Kartal'da ilk olarak 10 binanın yıkım kararını çıkardık. Orada dinlemedik. Bundan sonra da dinlemeyeceğiz. İhbarlar geliyor. Bakanlıklarımız vasıtasıyla tüm oralarda yıkım noktasında sorunlu olan yerlere Valilik yazılarını gönderiyor. Oraların boşaltılarak, kiralarını biz devlet olarak vereceğiz.
Ankara’daki yarışı nasıl değerlendiriyorsunuz?
Ben çok açık net bir şey söyleyeyim, bu anketler vesaire bunlara pek güvenim kalmadı çünkü geçtiğimiz seçimlerde gördük 1 tanesi belki yakın tutturuyor. Çoğu açık ara kaybetti tutturamadı.

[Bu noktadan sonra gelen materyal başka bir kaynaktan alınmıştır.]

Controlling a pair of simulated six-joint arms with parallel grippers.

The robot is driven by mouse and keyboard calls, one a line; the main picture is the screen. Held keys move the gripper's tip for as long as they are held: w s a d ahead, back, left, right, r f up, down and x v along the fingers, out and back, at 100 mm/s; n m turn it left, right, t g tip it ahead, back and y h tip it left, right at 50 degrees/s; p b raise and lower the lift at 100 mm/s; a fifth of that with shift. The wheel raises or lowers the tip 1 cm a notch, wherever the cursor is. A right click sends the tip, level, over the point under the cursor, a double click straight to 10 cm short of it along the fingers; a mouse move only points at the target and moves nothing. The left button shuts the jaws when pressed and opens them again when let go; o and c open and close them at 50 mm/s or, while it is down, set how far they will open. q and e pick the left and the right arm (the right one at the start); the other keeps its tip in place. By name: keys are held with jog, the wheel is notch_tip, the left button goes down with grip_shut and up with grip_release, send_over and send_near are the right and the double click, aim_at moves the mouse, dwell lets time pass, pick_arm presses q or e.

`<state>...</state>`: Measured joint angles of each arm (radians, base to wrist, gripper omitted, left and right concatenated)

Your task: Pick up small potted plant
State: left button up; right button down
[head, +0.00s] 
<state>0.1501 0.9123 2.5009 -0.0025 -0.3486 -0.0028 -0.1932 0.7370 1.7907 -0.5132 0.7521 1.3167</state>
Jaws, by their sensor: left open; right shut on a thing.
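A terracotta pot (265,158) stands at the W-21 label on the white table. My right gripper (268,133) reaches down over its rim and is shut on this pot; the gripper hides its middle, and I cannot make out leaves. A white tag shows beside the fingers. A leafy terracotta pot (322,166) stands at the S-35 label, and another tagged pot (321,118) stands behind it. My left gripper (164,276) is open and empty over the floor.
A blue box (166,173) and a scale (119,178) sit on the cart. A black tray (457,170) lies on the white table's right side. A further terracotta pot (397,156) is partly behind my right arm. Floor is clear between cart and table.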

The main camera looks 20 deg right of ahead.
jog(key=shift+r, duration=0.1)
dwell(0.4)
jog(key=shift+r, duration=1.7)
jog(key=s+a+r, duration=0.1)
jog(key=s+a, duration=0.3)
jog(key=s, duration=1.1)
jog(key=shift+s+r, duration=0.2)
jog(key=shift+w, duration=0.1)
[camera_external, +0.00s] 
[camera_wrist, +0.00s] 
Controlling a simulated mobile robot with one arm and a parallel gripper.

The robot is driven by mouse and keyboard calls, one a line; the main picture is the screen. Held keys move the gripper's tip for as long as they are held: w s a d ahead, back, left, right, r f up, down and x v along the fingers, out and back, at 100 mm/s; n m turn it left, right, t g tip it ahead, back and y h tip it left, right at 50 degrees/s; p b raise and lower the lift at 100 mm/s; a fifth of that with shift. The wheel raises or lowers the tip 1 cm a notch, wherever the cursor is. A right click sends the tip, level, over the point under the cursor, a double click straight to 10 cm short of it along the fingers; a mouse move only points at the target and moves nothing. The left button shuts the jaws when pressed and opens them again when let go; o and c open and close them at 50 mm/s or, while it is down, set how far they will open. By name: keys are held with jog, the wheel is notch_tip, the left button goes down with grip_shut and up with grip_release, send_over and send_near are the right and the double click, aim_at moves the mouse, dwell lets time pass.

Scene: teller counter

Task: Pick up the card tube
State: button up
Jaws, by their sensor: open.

Bizim buradaki bakmamız gereken şey şu, Ankara’da tecrübe ve dürüstlüğü önem arz ediyor. Biz Ankara’ya çok önemli bir ismi koyduk, Mehmet Özhaseki Bey Kayseri’de 5 dönem belediye başkanlığı yapmış bir isim. Daha sonra kendisini Çevre ve Şehircilik Bakanlığı’na getirdik, Mehmet Bey Doğu’daki bütün imkanlarıyla her şeyi ile gitti her şeyi göze aldı biz de her türlü desteği verdik.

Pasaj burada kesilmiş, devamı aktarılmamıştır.